begin Extracted information

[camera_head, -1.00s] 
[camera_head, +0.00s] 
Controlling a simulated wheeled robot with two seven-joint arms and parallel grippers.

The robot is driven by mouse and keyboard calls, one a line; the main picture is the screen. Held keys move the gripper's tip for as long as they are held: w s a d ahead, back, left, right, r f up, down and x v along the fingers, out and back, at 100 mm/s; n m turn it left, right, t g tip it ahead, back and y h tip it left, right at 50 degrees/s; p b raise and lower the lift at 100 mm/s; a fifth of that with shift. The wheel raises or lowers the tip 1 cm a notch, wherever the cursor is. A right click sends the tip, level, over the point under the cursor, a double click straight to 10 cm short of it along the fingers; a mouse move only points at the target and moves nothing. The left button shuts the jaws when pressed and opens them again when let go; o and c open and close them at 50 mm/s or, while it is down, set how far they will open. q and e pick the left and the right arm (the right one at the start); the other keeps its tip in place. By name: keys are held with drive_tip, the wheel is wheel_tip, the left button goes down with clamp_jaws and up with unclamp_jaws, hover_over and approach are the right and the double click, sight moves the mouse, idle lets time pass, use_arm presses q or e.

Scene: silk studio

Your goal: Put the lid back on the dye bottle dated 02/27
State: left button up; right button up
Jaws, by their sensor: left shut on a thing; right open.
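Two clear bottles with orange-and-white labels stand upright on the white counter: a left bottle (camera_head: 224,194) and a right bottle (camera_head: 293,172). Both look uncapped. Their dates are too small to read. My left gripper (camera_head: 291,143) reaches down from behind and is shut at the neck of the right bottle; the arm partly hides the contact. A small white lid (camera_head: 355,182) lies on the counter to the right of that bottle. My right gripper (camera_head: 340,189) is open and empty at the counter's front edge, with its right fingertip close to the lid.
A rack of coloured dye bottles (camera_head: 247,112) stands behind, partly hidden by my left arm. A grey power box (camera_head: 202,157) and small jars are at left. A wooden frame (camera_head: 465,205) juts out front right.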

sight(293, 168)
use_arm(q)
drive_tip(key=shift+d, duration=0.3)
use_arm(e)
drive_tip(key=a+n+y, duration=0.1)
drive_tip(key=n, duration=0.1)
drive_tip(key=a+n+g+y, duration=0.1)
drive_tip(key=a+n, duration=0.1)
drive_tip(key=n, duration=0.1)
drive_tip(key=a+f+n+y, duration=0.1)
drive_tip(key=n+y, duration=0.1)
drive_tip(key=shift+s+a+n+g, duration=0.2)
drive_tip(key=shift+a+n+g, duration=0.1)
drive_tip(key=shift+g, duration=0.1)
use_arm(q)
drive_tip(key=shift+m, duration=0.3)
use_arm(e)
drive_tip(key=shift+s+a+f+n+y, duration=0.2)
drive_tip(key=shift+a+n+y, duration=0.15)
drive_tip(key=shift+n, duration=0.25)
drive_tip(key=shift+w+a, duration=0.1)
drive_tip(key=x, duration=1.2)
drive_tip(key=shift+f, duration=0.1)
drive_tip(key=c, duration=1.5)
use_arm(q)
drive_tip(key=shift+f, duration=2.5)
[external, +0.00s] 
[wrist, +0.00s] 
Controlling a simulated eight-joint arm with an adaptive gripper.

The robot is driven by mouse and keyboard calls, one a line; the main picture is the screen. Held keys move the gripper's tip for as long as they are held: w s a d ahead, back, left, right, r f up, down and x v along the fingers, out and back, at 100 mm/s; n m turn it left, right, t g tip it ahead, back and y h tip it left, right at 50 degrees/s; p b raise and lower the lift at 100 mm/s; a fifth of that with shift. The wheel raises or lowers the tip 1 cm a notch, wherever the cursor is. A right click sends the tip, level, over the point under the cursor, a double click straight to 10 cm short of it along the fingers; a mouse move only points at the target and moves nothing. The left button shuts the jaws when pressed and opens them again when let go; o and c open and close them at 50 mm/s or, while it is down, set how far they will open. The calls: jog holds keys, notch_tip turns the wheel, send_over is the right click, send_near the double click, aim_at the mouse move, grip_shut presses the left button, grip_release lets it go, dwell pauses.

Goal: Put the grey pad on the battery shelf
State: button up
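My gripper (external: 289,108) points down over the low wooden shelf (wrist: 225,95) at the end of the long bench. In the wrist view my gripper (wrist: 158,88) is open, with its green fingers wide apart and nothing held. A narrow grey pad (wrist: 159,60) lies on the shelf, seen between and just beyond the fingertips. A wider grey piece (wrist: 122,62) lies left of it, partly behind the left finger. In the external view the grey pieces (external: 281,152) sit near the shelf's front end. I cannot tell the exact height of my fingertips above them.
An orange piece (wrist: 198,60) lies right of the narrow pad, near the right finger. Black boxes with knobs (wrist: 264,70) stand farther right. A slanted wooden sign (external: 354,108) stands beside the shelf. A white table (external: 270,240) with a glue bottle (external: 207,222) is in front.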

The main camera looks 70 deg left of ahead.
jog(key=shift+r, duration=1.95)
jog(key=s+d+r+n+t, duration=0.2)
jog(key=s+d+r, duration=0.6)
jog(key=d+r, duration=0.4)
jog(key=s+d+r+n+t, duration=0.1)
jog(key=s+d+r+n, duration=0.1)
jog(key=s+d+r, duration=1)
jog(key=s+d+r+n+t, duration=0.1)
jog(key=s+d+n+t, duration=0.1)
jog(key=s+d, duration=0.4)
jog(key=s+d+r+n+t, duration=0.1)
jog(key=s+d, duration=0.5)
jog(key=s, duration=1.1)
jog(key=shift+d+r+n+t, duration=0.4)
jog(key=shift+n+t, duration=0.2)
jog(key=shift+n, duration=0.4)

end Extracted information

Exercise instructions = Your task is to reproduce all of the records exactly.

The solution =
[camera_head, -1.00s] 
[camera_head, +0.00s] 
Controlling a simulated wheeled robot with two seven-joint arms and parallel grippers.

The robot is driven by mouse and keyboard calls, one a line; the main picture is the screen. Held keys move the gripper's tip for as long as they are held: w s a d ahead, back, left, right, r f up, down and x v along the fingers, out and back, at 100 mm/s; n m turn it left, right, t g tip it ahead, back and y h tip it left, right at 50 degrees/s; p b raise and lower the lift at 100 mm/s; a fifth of that with shift. The wheel raises or lowers the tip 1 cm a notch, wherever the cursor is. A right click sends the tip, level, over the point under the cursor, a double click straight to 10 cm short of it along the fingers; a mouse move only points at the target and moves nothing. The left button shuts the jaws when pressed and opens them again when let go; o and c open and close them at 50 mm/s or, while it is down, set how far they will open. q and e pick the left and the right arm (the right one at the start); the other keeps its tip in place. By name: keys are held with drive_tip, the wheel is wheel_tip, the left button goes down with clamp_jaws and up with unclamp_jaws, hover_over and approach are the right and the double click, sight moves the mouse, idle lets time pass, use_arm presses q or e.

Scene: silk studio

Your goal: Put the lid back on the dye bottle dated 02/27
State: left button up; right button up
Jaws, by their sensor: left shut on a thing; right open.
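Two clear bottles with orange-and-white labels stand upright on the white counter: a left bottle (camera_head: 224,194) and a right bottle (camera_head: 293,172). Both look uncapped. Their dates are too small to read. My left gripper (camera_head: 291,143) reaches down from behind and is shut at the neck of the right bottle; the arm partly hides the contact. A small white lid (camera_head: 355,182) lies on the counter to the right of that bottle. My right gripper (camera_head: 340,189) is open and empty at the counter's front edge, with its right fingertip close to the lid.
A rack of coloured dye bottles (camera_head: 247,112) stands behind, partly hidden by my left arm. A grey power box (camera_head: 202,157) and small jars are at left. A wooden frame (camera_head: 465,205) juts out front right.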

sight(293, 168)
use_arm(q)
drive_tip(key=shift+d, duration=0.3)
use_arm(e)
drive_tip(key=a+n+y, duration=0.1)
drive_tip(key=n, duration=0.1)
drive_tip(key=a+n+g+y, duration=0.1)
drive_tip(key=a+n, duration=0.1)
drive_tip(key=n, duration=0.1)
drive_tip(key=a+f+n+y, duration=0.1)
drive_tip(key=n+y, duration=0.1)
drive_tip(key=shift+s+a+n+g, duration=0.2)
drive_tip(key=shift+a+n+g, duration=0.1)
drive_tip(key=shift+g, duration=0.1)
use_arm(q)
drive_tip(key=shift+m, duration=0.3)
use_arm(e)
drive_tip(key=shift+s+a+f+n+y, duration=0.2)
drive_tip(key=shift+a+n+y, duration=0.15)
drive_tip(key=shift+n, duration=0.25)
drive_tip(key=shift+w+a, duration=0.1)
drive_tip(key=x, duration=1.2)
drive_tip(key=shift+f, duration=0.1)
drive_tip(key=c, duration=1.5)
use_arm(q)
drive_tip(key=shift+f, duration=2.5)
[external, +0.00s] 
[wrist, +0.00s] 
Controlling a simulated eight-joint arm with an adaptive gripper.

The robot is driven by mouse and keyboard calls, one a line; the main picture is the screen. Held keys move the gripper's tip for as long as they are held: w s a d ahead, back, left, right, r f up, down and x v along the fingers, out and back, at 100 mm/s; n m turn it left, right, t g tip it ahead, back and y h tip it left, right at 50 degrees/s; p b raise and lower the lift at 100 mm/s; a fifth of that with shift. The wheel raises or lowers the tip 1 cm a notch, wherever the cursor is. A right click sends the tip, level, over the point under the cursor, a double click straight to 10 cm short of it along the fingers; a mouse move only points at the target and moves nothing. The left button shuts the jaws when pressed and opens them again when let go; o and c open and close them at 50 mm/s or, while it is down, set how far they will open. The calls: jog holds keys, notch_tip turns the wheel, send_over is the right click, send_near the double click, aim_at the mouse move, grip_shut presses the left button, grip_release lets it go, dwell pauses.

Goal: Put the grey pad on the battery shelf
State: button up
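My gripper (external: 289,108) points down over the low wooden shelf (wrist: 225,95) at the end of the long bench. In the wrist view my gripper (wrist: 158,88) is open, with its green fingers wide apart and nothing held. A narrow grey pad (wrist: 159,60) lies on the shelf, seen between and just beyond the fingertips. A wider grey piece (wrist: 122,62) lies left of it, partly behind the left finger. In the external view the grey pieces (external: 281,152) sit near the shelf's front end. I cannot tell the exact height of my fingertips above them.
An orange piece (wrist: 198,60) lies right of the narrow pad, near the right finger. Black boxes with knobs (wrist: 264,70) stand farther right. A slanted wooden sign (external: 354,108) stands beside the shelf. A white table (external: 270,240) with a glue bottle (external: 207,222) is in front.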

The main camera looks 70 deg left of ahead.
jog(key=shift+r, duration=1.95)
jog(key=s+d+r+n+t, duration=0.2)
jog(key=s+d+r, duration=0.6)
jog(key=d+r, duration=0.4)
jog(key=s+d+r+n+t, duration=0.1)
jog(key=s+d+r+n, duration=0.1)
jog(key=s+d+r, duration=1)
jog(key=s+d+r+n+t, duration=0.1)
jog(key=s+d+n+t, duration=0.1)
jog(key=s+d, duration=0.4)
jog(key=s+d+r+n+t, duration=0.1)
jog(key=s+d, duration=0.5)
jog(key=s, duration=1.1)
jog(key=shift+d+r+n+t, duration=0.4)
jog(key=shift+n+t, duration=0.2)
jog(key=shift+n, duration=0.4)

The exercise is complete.